Shareholder Derivative Actions/Issue Preclusion
The panel affirmed the district court's dismissal of a shareholder derivative action on the basis that issue preclusion barred relitigation of whether plaintiff, Lawrence Arduini, made a sufficient " demand" on a corporation's board of directors before filing suit.
Under Federal Rule of Civil Procedure 23.1, a shareholder must either demand action from the corporation's directors before filing a shareholder derivative suit, or plead with particularity the reasons why such demand would have been futile.

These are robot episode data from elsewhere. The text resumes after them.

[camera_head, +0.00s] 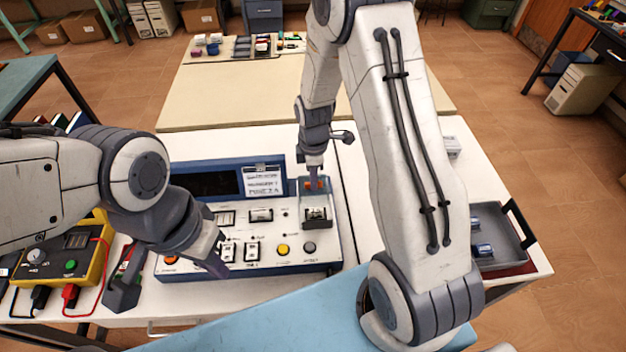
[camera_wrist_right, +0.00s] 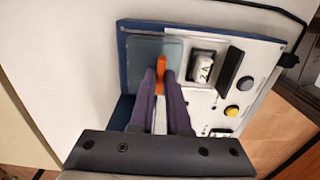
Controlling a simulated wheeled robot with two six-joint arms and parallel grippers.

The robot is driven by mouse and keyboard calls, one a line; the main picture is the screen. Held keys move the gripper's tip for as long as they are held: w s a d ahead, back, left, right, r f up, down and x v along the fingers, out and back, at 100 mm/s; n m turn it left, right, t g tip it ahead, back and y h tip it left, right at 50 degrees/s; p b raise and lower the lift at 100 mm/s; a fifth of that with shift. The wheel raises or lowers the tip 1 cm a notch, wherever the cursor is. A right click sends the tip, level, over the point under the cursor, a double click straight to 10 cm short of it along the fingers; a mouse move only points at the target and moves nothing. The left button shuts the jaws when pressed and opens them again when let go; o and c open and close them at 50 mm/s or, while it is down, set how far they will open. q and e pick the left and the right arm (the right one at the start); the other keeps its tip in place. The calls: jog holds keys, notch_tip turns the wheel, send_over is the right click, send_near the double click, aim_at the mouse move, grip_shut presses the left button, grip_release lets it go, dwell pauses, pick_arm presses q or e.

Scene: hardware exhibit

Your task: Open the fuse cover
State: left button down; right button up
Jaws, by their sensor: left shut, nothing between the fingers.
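The fuse cover (camera_head: 322,184) is a see-through bluish flap at the back right of the control panel (camera_head: 290,267). In the right wrist view the cover (camera_wrist_right: 146,52) lies swung back beside the fuse bay, with an orange tab (camera_wrist_right: 161,75). The fuse (camera_wrist_right: 202,68), marked 2A, shows uncovered in its bay (camera_head: 317,216). My right gripper (camera_head: 314,178) is at the cover; in its wrist view its fingers (camera_wrist_right: 161,84) are closed around the orange tab. My left gripper (camera_head: 219,262) is shut and empty over the panel's front left part.
A yellow meter (camera_head: 75,252) with red and black leads stands at the left. A grey tray (camera_head: 497,226) with blue-ended cylinders lies at the right. Buttons and switches fill the panel front. A beige tabletop (camera_head: 240,95) behind is mostly clear.

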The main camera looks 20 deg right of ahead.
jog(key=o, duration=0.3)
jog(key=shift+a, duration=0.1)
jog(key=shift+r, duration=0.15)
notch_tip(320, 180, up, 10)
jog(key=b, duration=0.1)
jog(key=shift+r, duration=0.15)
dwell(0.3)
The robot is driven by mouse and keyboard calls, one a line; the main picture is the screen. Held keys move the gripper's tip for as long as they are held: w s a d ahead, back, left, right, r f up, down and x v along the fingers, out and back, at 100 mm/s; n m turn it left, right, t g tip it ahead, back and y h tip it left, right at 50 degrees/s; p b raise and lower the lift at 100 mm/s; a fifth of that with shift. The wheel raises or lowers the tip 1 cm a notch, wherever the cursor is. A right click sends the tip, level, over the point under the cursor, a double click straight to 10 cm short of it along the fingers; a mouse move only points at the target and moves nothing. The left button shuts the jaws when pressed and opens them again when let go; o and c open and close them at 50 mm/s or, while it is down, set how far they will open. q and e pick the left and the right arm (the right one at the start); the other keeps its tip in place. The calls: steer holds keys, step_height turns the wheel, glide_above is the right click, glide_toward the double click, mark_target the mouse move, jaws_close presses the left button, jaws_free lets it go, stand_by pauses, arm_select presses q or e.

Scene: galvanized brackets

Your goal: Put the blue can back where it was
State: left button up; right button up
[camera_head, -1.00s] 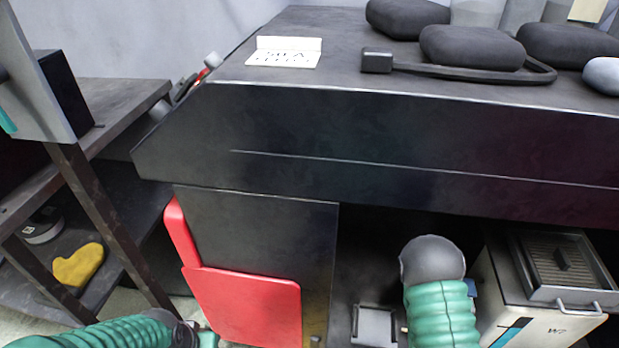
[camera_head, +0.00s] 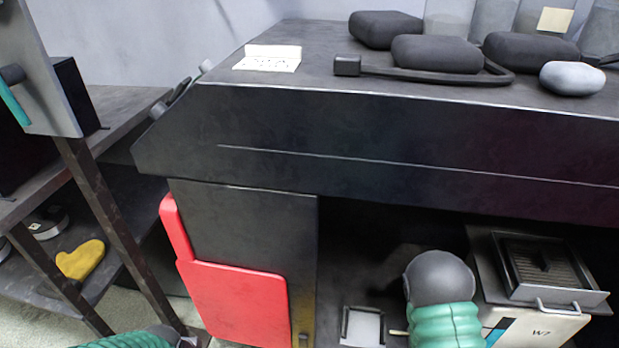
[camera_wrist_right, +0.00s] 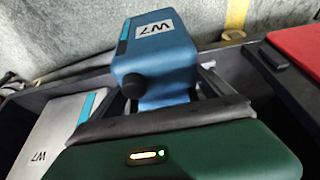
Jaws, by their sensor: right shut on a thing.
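The blue can (camera_wrist_right: 158,62) is boxy, with a W7 label and a teal stripe. It shows in the right wrist view, directly in front of my right gripper (camera_wrist_right: 172,92), which is shut on it. Its lower part is hidden by the gripper. In the head view my right arm reaches into the space under the dark bench; the gripper and the blue can are hidden there. Only the sleeve of my left arm shows at the bottom left, its gripper out of frame.
A white W7 can (camera_head: 540,325) with a metal tray (camera_head: 552,268) on top stands right of my right arm; it also shows in the wrist view (camera_wrist_right: 55,135). A small square tray (camera_head: 362,327) lies left of the arm. A red panel (camera_head: 235,303) leans beside the bench (camera_head: 400,130).

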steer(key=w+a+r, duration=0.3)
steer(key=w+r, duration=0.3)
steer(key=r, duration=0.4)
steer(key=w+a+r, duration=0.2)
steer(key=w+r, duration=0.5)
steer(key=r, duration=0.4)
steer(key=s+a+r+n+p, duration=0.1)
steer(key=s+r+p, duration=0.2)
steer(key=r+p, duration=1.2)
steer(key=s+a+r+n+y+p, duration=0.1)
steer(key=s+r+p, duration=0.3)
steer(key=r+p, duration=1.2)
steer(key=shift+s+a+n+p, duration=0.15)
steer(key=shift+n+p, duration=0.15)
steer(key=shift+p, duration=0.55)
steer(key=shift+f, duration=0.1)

The panel held that issue preclusion prevented Arduini from relitigating the issue of demand futility. The panel noted that before Arduini filed his derivative action against International Gaming Technology and its board of directors, four separate shareholders filed separate derivative suits against the company that were subsequently consolidated and dismissed. See Fosbre v. Matthews, 2010 WL 2696615 (D. Nev. July 2, 2010). The panel determined that the issue of demand futility was the same in both Fosbre and Arduini's action, and therefore there was an identity of issues.
The panel held that Arduini and the Fosbre plaintiffs were in privity because International Gaming Technology was the true party in interest and there was no indication that the Fosbre plaintiffs were inadequate representatives. Further, there was no inequity in applying issue preclusion because the Fosbre plaintiffs fully litigated their demand futility claim. There was no due process violation because there was no requirement that shareholders be given notice of dismissal in a derivative suit where the issue of demand futility is fully litigated and dismissed on the merits. Moreover, the panel noted that the record showed that Arduini's counsel in this case had actual notice of the Fosbre proceedings.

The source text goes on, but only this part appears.